Darüber hinaus ist die Beweiswürdigung fehlerhaft.

Die Beweiswürdigung ist Sache des Tatgerichts; die revisionsgerichtliche Prüfung beschränkt sich darauf, ob ihm Rechtsfehler unterlaufen sind, weil die Beweiswürdigung lückenhaft, in sich widersprüchlich oder unklar ist, gegen Denkgesetze oder Erfahrungssätze verstößt oder wenn an die zur Verurteilung erforderliche Gewissheit übertriebene Anforderungen gestellt worden sind (st. Rspr. des BGH; vgl. BGH, Urteil vom 03.06.2015 – 5 StR 55/15 = NStZ-RR 2015, 255 m. w. N.). Die Beweise sind erschöpfend zu würdigen. Das Urteil muss erkennen lassen, dass der Tatrichter solche Umstände, die geeignet sind, die Entscheidung zu Gunsten oder zu Ungunsten des Angeklagten zu beeinflussen, erkannt und in seine Überlegungen einbezogen hat (BGH, Urteil vom 13.12.2012 – 4 StR 33/12 – BeckRS 2013, 00984 m. w. N.). Aus den Urteilsgründen muss sich ergeben, dass die einzelnen Beweisergebnisse nicht nur isoliert gewertet, sondern in eine umfassende Gesamtwürdigung eingestellt wurden (BGH a. a. O. m. w. N.). Im Rahmen der erforderlichen Beweiswürdigung muss das Landgericht von der Einlassung des Angeklagten ausgehen und diese so vollständig und genau wiedergeben, wie es erforderlich ist, damit das Revisionsgericht prüfen kann, ob der Tatrichter unter Berücksichtigung der erhobenen Beweise zu Recht die Einlassung als unwiderlegbar seiner Entscheidung zugrunde gelegt hat (vgl. BGH, Urteil vom 30. 09.2010 – 4 StR 150/10, teilweise abgedruckt in NStZ-RR 2013, 134, 135 m. w. N.).

Diesen Anforderungen wird die Beweiswürdigung der Kammer nicht gerecht.

a)

Zwar hat die Strafkammer ihrer Beweiswürdigung zum Tatgeschehen zunächst die Einlassungen der Angeklagten zugrunde gelegt, die in der Hauptverhandlung in Form von Verteidigererklärungen abgegeben worden waren und ausgeführt, diese seien durch die Aussage der Zeugin L teilweise bestätigt, im Übrigen konkretisiert und ergänzt worden. Demgegenüber werde die Aussage der Zeugin L durch die Aussagen der Zeugen B und I nicht entkräftet.

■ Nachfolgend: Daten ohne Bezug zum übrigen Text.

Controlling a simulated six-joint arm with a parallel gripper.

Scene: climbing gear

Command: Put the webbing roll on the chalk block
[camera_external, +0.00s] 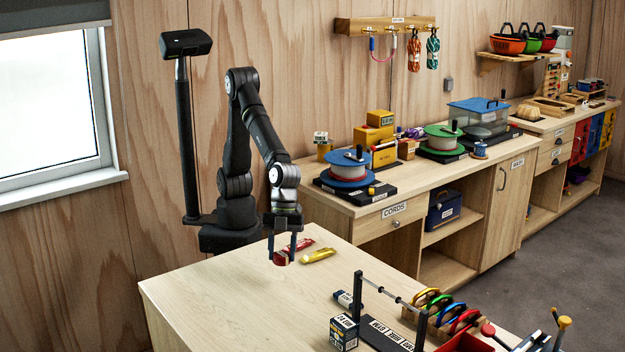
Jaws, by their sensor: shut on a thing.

Die Strafkammer hat jedoch bereits verkannt, dass keine rechtlich verwertbare Einlassung der Angeklagten vorliegt. Aber selbst wenn dies der Fall wäre, hat die Strafkammer den Beweiswert der Einlassungen der Angeklagten verkannt. Eine eigene mündliche Einlassung der Angeklagten ist nicht erfolgt. Es erfolgte lediglich die Verlesung einer schriftlich vorbereiteten Erklärung durch die Verteidiger.

Bei in der Hauptverhandlung verlesenen schriftlichen Ausführungen des Verteidigers, in denen er Angaben des schweigenden Angeklagten wiedergibt, muss der Angeklagte diese Erklärung bestätigen oder erklären, dass er sie als eigene Einlassung verstanden wissen will (vgl. BGH, Urteil vom 11.03.2020 2 StR 69/19, NStZ 2021, 180, BGH, Beschluss vom 28.6.2005 – 3 StR 176/05, NStZ-RR 2005, 353; MüKoStPO/Miebach StPO § 261 Rn. 199 m.w.N.).

Daran fehlt es hier. Auch wenn vorliegend die verlesenen Erklärungen (jedenfalls betreffend den Angeklagten zu 1)) in „Ich-Form“ verfasst sind, ist dem Hauptverhandlungsprotokoll eine solche Erklärung der Angeklagten nicht zu entnehmen. Fehlt die allein durch die Sitzungsniederschrift nachweisbare ausdrückliche Bestätigung des Angeklagten, liegt rechtlich keine verwertbare Einlassung vor (KK-StPO/Schneider, 8. Aufl. 2019, StPO § 243 Rn. 89).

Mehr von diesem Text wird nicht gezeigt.